Above: Quantitative model estimates of possible ranges for the week. Source: Pound Sterling Live.



 

“Most recently, the continued acceleration in the official data has led to a decoupling versus the survey's suggestion that wage growth should have peaked. This has created risks that it may have lost its leading properties in the current high inflationary environment (in which it has not previously been tested),” he adds on Friday. 

When workforce bonuses are set aside, average annual wage growth rose above 7% in April following a near double-digit percentage increase in the national minimum wage and remained unchanged at the same level in May but remains to be seen if and how such a rate of pay growth could be sustained into June. 

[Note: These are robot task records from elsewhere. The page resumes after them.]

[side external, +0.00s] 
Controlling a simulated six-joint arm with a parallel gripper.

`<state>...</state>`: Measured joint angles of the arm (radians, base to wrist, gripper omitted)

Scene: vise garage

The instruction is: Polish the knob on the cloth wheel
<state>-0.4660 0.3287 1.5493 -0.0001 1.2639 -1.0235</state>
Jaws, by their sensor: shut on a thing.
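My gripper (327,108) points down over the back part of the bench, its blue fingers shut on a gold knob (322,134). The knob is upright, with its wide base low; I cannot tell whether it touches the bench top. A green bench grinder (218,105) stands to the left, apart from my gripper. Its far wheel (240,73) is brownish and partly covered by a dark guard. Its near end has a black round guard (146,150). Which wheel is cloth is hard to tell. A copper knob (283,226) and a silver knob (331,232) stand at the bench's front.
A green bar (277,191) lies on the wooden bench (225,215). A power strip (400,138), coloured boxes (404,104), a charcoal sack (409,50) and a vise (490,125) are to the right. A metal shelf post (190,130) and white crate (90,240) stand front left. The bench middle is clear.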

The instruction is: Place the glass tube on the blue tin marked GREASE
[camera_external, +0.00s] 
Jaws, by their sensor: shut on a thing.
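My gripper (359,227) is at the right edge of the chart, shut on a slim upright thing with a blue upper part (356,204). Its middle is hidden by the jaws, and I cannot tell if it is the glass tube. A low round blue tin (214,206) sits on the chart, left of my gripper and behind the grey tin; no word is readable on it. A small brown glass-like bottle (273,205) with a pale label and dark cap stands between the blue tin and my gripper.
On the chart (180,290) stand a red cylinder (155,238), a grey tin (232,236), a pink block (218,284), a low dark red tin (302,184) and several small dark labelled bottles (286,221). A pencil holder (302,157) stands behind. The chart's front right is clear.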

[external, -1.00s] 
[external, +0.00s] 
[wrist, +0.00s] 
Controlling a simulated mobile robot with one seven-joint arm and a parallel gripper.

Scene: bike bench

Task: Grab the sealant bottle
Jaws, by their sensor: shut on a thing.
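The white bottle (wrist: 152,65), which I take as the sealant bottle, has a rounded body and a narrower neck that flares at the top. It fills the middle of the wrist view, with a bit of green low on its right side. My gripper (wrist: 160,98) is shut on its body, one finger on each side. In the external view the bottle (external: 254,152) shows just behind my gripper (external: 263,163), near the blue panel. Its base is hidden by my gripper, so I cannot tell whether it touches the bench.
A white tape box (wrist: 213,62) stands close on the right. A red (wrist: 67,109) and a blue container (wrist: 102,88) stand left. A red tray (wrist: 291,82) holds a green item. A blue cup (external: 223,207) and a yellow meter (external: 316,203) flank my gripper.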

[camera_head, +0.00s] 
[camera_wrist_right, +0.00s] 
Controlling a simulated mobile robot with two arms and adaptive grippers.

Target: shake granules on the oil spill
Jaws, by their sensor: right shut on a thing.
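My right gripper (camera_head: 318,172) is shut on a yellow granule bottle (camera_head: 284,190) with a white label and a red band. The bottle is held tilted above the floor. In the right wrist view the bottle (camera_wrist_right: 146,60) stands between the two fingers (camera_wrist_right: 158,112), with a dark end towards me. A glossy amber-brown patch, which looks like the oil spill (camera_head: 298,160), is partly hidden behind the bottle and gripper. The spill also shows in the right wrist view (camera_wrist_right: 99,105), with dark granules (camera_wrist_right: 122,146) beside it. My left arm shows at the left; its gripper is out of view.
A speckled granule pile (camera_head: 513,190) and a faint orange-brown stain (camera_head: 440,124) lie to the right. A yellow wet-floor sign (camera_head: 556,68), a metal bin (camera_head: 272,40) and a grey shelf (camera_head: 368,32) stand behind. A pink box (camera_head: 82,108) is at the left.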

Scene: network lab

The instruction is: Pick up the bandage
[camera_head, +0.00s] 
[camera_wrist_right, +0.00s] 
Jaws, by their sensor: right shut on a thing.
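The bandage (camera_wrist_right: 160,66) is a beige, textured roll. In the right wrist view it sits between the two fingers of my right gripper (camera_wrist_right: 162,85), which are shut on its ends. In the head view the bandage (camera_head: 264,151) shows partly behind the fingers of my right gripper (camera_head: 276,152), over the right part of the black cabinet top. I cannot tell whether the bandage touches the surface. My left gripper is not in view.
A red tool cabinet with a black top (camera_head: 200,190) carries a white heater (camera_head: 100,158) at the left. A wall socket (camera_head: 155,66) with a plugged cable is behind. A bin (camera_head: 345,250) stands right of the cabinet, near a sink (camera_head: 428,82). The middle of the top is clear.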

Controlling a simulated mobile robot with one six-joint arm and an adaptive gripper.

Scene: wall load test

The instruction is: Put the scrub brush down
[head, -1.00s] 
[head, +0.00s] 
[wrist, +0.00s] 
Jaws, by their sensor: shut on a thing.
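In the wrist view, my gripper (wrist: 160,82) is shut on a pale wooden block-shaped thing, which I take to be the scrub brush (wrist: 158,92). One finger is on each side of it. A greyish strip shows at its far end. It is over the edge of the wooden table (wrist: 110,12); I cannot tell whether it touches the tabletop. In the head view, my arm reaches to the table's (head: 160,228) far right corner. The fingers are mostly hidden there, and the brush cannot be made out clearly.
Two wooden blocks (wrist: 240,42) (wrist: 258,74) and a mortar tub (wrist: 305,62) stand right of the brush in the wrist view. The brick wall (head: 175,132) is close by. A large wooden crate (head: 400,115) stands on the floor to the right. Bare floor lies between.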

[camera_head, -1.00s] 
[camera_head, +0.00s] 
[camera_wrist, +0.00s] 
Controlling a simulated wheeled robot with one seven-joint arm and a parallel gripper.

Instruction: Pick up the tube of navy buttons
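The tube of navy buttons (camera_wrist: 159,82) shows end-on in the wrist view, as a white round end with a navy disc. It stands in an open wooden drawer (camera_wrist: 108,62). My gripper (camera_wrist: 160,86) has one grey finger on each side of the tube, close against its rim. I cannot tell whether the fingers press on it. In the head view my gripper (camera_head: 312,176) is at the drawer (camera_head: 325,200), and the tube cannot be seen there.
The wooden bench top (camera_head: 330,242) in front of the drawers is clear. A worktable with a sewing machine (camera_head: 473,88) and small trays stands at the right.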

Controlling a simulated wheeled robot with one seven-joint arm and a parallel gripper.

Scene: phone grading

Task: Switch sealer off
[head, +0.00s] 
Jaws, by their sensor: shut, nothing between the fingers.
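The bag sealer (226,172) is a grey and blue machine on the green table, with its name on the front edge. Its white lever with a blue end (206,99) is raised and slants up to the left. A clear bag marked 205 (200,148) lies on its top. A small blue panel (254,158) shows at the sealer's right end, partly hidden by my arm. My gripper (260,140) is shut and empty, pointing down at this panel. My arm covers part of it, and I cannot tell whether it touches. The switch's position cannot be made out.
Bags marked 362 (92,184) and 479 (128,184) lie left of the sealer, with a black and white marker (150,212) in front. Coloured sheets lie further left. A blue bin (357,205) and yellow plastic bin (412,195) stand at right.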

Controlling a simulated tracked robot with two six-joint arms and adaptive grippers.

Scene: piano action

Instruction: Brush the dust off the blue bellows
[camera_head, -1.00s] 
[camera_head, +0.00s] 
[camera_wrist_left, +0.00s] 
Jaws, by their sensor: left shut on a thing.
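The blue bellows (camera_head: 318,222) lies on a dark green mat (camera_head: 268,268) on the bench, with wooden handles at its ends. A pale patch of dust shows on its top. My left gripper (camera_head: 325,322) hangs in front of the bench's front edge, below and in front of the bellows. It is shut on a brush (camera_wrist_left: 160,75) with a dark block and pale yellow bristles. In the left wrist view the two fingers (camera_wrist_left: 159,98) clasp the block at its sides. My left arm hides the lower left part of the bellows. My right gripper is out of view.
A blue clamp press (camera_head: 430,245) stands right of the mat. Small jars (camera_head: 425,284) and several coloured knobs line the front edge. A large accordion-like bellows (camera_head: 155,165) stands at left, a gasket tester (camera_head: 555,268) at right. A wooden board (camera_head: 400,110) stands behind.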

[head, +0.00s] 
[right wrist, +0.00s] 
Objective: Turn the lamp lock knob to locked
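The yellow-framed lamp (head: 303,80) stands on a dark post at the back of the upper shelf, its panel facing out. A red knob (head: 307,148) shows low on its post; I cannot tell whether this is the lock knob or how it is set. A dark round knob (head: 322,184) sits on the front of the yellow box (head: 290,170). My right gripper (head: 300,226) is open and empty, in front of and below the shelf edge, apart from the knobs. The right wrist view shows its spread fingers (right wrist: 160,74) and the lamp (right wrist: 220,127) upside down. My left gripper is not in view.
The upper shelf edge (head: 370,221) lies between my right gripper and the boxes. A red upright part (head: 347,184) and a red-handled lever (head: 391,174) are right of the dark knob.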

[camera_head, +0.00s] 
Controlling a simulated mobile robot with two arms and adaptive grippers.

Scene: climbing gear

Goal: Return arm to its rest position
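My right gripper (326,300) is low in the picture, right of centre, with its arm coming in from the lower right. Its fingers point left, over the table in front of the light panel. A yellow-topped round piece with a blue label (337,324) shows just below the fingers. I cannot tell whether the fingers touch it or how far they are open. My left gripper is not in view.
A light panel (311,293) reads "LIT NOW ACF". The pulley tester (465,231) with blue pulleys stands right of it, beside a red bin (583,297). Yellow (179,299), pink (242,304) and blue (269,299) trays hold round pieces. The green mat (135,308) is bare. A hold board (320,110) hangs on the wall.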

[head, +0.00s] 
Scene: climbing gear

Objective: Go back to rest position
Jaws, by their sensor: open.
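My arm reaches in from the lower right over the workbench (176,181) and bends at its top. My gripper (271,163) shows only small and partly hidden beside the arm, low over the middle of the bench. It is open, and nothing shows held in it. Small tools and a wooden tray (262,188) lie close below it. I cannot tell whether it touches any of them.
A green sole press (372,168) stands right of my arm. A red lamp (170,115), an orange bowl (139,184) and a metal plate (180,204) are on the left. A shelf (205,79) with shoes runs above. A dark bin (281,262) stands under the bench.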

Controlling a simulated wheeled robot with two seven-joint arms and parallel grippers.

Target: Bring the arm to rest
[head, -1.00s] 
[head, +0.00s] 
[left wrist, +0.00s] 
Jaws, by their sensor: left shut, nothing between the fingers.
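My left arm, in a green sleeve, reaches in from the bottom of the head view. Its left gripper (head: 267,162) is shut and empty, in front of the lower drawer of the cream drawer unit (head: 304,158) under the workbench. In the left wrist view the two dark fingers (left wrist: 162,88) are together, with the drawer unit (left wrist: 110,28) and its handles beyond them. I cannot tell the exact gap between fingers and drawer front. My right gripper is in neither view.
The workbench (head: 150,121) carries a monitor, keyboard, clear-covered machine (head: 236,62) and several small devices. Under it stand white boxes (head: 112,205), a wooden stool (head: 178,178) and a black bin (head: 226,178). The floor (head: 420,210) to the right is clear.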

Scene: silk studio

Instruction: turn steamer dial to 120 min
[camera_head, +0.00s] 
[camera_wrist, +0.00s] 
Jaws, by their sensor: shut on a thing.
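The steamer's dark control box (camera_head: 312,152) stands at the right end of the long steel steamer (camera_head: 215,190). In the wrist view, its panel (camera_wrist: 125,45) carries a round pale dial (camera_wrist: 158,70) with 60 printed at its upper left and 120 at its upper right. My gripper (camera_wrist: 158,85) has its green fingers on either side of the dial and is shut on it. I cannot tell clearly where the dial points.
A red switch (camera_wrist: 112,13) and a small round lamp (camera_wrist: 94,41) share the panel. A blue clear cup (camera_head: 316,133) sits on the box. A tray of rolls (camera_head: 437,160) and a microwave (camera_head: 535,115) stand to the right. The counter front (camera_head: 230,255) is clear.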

Nonetheless, the economist consensus is for a further uptick from 7.3% to 7.4% on Tuesday ahead of the midweek inflation report and the retail sales figures out on Friday, the latter of which forecasters are less optimistic about: The average of economist forecasts suggests June's 0.7% increases was partially reversed by a -0.4% fall in Jult.

With Tuesday’s release of U.S. retail sales data for June set aside, UK economic numbers are this week’s main focus for the Pound to Dollar rate, which might get an opportunity to climb back toward or even above 1.28 but might have difficulty building further on any recovery from there. 

“We're doubtful that July's retail performance will have repeated the previous month's strong gain. June's 0.7% m/m rise in retail sales volumes looks to have been supported by unusually warm weather, a factor noticeably absent the following month,” Oxford Economics’ Goodwin says on Friday. 


Above: Pound to Dollar rate shown at weekly intervals with selected moving averages denoting possible support and/or resistance for Sterling.